Gli stipendi in Paesi occidentali sono per i migranti superiori di due-volte a quelli che possono guadagnare in Russia, ma il flusso rimane ancora piuttosto contenuto, anche rispetto a Paesi con maggiori tradizioni di rapporto con questa regione, come ad esempio la Corea del sud.  Attualmente secondo Die Zeit in Germania vivono 13.700 uzbeki, dei quali solo 200 si trovano in situazione irregolare, una cifra minima rispetto al complesso dei 225mila migranti da rimpatriare.

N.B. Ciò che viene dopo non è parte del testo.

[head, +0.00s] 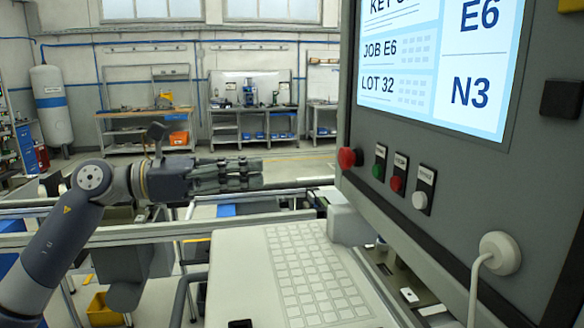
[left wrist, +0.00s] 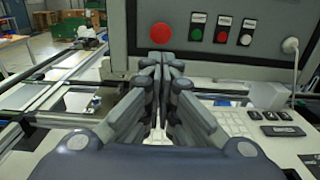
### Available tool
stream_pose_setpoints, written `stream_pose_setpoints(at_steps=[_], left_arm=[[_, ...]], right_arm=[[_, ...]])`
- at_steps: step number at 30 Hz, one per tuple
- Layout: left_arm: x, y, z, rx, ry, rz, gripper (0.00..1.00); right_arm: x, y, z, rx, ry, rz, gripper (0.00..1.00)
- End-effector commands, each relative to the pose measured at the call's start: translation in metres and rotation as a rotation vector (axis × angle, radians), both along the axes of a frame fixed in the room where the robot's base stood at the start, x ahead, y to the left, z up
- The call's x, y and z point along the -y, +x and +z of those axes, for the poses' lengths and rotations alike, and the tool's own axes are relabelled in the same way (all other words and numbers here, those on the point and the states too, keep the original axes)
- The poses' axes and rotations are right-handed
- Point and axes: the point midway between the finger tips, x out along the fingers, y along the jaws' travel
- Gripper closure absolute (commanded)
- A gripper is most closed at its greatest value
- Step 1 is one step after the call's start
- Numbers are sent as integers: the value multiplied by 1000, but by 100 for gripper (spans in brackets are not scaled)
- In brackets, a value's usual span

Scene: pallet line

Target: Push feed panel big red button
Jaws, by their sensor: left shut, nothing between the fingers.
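The feed panel (head: 440,180) is a grey box with a lit screen on the right of the head view. Its big red button (head: 348,158) sticks out at the panel's lower left corner. In the left wrist view the red button (left wrist: 160,33) is just above and beyond my fingertips. My left gripper (head: 258,172) is shut and empty, pointing right toward the button, with a gap between them in the head view. In the left wrist view my left gripper (left wrist: 166,60) has its fingers together below the button. My right gripper is not in view.
Small green (head: 379,162), red (head: 398,173) and white (head: 420,200) buttons sit right of the big one. A keyboard (head: 312,270) lies below the panel. A plug with a cable (head: 500,254) is at the lower right. Metal rails (head: 200,228) run beneath my left arm.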

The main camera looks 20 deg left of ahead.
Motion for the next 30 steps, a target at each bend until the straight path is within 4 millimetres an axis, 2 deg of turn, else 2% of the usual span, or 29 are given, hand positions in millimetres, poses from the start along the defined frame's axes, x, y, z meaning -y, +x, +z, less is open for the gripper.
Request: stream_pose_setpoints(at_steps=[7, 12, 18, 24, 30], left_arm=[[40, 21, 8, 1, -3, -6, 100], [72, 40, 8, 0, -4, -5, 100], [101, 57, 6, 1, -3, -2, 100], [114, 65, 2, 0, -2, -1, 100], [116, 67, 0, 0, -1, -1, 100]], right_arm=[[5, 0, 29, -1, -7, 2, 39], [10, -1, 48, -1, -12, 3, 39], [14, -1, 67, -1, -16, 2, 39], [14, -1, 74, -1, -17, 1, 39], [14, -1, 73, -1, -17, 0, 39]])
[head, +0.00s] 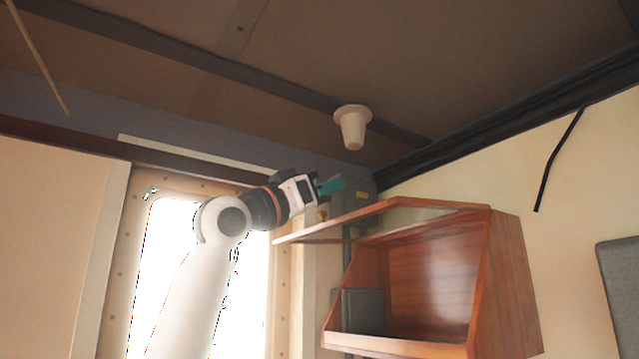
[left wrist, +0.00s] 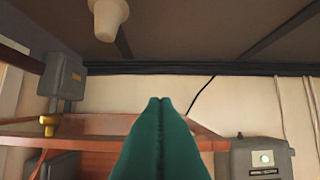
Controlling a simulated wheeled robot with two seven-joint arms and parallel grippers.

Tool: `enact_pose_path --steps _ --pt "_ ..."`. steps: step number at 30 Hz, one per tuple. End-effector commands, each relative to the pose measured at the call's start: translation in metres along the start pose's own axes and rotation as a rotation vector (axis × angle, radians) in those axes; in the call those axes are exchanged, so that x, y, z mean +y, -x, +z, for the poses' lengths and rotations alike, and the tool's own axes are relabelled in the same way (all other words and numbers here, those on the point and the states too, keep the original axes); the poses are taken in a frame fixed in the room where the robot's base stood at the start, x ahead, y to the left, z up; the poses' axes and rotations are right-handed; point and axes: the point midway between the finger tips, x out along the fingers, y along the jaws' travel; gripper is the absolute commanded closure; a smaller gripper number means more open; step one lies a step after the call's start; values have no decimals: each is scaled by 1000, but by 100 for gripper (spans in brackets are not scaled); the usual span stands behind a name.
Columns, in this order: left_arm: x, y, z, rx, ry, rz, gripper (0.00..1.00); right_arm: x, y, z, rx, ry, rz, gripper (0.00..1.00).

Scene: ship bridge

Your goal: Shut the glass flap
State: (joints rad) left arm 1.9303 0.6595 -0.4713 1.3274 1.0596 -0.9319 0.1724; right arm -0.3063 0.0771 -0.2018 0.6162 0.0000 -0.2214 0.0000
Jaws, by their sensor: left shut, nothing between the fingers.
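The glass flap (head: 345,219) is the wood-framed lid at the top of a wooden wall cabinet (head: 512,290). It is raised and sticks out to the left from the cabinet's top, so the cabinet's front is open. My left gripper (head: 342,184) has teal fingers, shut and empty, a little above the flap's frame in the head view; I cannot tell if they touch. In the left wrist view, the shut fingers (left wrist: 160,105) stand in front of the flap's wooden frame (left wrist: 90,126) and hide part of it. My right gripper is not in view.
A pale cone-shaped fitting (head: 353,128) hangs from the ceiling close to my left gripper. A grey box (head: 359,191) is on the wall behind the gripper. A bright window (head: 165,270) is behind my left arm. A grey device (left wrist: 256,158) shows at lower right in the wrist view.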

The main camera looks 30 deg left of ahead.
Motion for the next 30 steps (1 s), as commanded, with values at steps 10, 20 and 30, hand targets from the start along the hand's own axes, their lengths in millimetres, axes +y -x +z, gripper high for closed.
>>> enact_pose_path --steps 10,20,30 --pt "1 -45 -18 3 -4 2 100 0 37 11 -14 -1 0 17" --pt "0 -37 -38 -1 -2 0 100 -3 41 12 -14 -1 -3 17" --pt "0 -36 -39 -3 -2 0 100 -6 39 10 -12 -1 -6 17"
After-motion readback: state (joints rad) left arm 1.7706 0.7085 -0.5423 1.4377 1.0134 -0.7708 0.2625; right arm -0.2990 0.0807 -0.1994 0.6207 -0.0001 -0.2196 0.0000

L’accordo tra Scholz e Mirziyoyev dovrebbe rendere molto più semplice la gestione dell’intera situazione, in analogia con simili intese tra Berlino e altri Paesi come Marocco, Kenya e Georgia.

La ricercatrice tedesca Beate Eschment, del centro berlinese di studi internazionali ZOiS, osserva che “i dibattiti sulle migrazioni oggi sono molto confusi e irrazionali”, e non permettono ai governi di assumere posizioni efficaci, considerando che “abbiamo un assoluto bisogno di lavoratori, e che questi possono venire soltanto dall’estero”. Alcuni fattori potrebbero rendere la questione ancora più drammatica, non solo per la “migrantofobia” dei russi e delle forze conservatrici in Europa e in America, ma anche per contingenze particolari come l’enorme numero di afghani che la Germania vuole a tutti i costi rispedire a Kabul.

Siccome la Germania e gli altri Paesi europei non intendono avere rapporti ufficiali con i talebani, l’Uzbekistan potrebbe offrire una via d’uscita molto praticabile, visto che Taškent non ha problemi ad accordarsi con gli afghani, e si potrebbe realizzare uno scambio vantaggioso per tutte le parti in causa. L’Asia centrale si attende un sostegno più convinto da parte dell’Occidente, superando timori e titubanze di questa complessa fase geopolitica.